In futuro, anzitutto, per arginare, o addirittura eliminare sul nascere qualsiasi tentazione di abuso da parte dei preti, sorgerà uno sportello nazionale indipendente (i cui tempi di attuazione si prevedono però… biblici). Gli aspiranti preti dovranno poi sottoporsi a un test psicologico che ne certifichi l’adeguatezza (e questo in tempi di penuria di vocazioni: chi svolgerà i test? Con quali criteri?).
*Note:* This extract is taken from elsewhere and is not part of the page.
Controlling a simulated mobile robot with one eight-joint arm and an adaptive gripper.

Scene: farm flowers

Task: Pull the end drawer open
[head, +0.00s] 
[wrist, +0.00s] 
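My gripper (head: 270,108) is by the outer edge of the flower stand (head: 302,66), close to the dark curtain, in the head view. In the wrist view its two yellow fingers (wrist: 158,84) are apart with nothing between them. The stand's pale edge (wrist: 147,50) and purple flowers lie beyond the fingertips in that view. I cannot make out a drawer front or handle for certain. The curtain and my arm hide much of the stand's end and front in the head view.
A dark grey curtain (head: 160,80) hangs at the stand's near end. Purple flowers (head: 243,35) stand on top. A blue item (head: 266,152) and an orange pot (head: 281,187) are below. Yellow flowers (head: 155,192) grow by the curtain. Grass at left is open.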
A queste prime due misure si aggiungeranno la professionalizzazione del personale attivo nei vescovadi (ci sfugge il nesso con le vittime accertate) e da ultimo, ma non per importanza, l’impegno a non distruggere più gli archivi contenenti documenti potenzialmente compromettenti (come ha invece fatto allegramente la diocesi ticinese).
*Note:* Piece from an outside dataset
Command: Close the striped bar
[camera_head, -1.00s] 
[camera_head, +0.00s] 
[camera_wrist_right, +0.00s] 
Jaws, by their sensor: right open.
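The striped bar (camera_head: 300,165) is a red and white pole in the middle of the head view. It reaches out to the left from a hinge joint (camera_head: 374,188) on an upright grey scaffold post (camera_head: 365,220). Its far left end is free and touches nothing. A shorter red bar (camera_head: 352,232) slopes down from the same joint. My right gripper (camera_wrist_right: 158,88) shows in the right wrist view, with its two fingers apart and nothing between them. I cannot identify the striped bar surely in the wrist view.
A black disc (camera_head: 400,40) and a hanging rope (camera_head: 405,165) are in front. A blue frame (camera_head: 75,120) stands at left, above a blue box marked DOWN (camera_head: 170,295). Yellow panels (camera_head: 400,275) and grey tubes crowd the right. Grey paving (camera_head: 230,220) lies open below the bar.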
In questo sistema, che si è rivelato obbediente a proprie leggi interne al riparo da quelle applicate alla società civile, che è strutturato secondo equilibri di potere fortissimi e improntati a sudditanza e obbedienza (e specularmente a padronanza e comando), all’orizzonte non si vede nemmeno l’ombra di una riforma vera, che parta dal nucleo stesso dell’organizzazione. Il celibato andrà avanti a venire praticato (sebbene un quarto degli abusi non sia di natura pedofila), fra le altre cose per evitare un processo di “protestantizzazione” (forse ci sbagliamo, ma lì di scandali legati ad abusi non ne abbiamo ancora trovati), la struttura interna resterà saldamente piramidale, ma, soprattutto, brillerà per una grande, enorme assenza, quella femminile.
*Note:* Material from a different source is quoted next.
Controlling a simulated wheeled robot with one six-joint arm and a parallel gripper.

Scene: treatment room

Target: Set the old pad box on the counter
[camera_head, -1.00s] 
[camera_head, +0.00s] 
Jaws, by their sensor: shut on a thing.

Alla donna, infatti, oltre al riconoscimento dei torti subiti dalle vittime di sesso femminile, resterà ancora e chissà fino a quando, un unico esempio da seguire, che è quello della Maria Vergine. Non la madre di Gesù, con tutti i suoi umani chiaroscuri, bensì la figura illibata nonostante, super partes, eterea, perennemente nel giusto. L’esempio non è dunque da cercarsi nelle donne che le chiese le hanno sempre frequentate, affidandovi magari anche i propri figli, intente ad arrabattarsi per conciliare lavoro e famiglia, dissidi e preoccupazioni, sacrifici e piccole gioie quotidiane, ma in una figura la cui perfezione e il cui strumento esemplificatorio delle masse risiede soprattutto nell’illibatezza. Nella mancanza di sesso, ossia nella mancanza di peccato. Ossia nella pratica dell’ossessione numero uno per molti uomini attivi nella chiesa.
La donna, oggi come ieri e con tutta probabilità domani, non ha quasi nessun ruolo, nella chiesa cattolica (almeno, ed è già qualcosa, non è più vista come lo strumento del diavolo). Non può dire messa, non può partecipare ai concili, non può prendere decisioni importanti, non confessa, non assolve, non celebra. A lei, ancora, resta un ruolo ancillare, forse non più strettamente legato al famoso diktat KKK (Kinder Küche Kirche), ma non per questo libero, proattivo, consultivo, propositivo o creativo. La chiesa cattolica è e resterà, anche ora che il primo bubbone è scoppiato, una pura Männersache, appannaggio esclusivo di quelle figure che il patriarcato lo hanno creato e ancora oggi lo difendono con le unghie e coi i denti, ma soprattutto con l’arma più potente e annichilente, ossia la convinzione di superiorità verso l’altra metà del genere umano.